Beria threw himself into Task Number One as if his life depended on it—which it did. The project was on a truly Soviet scale, with Beria managing between 330,000 and 460,000 people and 10,000 technicians. Beria was the pre-eminent Terror entrepreneur, telling one of his managers, “You’re a good worker but if you’d served six years in the camps, you’d work even better.” He controlled his scientists in the sharashki , special prisons for technical experts, described by Solzhenitsyn in The First Circle : when one expert suggested he might work better if he was free, Beria scoffed, “Certainly. But it would be risky.
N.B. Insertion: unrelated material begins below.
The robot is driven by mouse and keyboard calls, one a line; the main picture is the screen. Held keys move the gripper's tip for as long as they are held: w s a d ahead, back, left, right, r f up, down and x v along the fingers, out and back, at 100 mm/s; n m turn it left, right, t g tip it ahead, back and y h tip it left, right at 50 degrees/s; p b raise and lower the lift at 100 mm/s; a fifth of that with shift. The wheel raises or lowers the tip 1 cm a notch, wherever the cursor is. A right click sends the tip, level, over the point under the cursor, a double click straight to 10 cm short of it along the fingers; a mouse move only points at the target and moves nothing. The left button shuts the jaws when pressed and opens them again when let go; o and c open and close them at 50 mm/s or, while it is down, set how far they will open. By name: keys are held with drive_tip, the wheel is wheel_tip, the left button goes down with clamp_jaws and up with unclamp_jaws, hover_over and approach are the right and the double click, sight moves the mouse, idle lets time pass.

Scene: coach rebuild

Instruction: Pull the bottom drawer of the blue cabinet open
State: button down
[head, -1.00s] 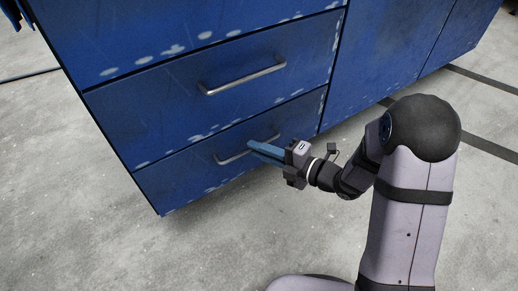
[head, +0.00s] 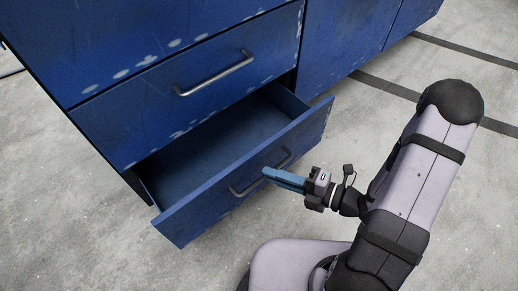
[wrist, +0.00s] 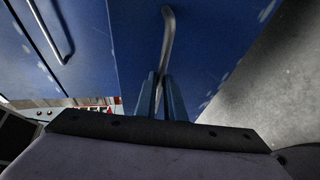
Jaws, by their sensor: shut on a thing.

The traffic in the streets is crazy and you might get run over.”

Yet he could also be “ingratiating,” asking the physicist Andrei Sakharov charmingly, “Is there anything you want to ask me?” His handshake, “plump, moist and deathly cold,” reminded Sakharov of death itself: “Don’t forget we’ve plenty of room in our prisons!” His name was enough to terrify most people: “Just one remark like ‘Beria has ordered’ worked absolutely without fail,” remembered Mikoyan. When he called Vyshinsky, he “leapt out of his chair respectfully” and “cringed like a servant before a master.”

Task Number One, like all Beria’s projects, functioned “as smoothly and reliably as a Swiss clock.” Kurchatov thought Beria himself “unusually energetic.” But he also won the scientists’ loyalty by protecting them, appealing to Stalin who agreed: “Leave them in peace. We can always shoot them later.” Mephistophelian brutality, Swiss precision and indefatigable energy were the hallmarks of Beria who was “incredibly clever… an unusual man and also a great criminal.”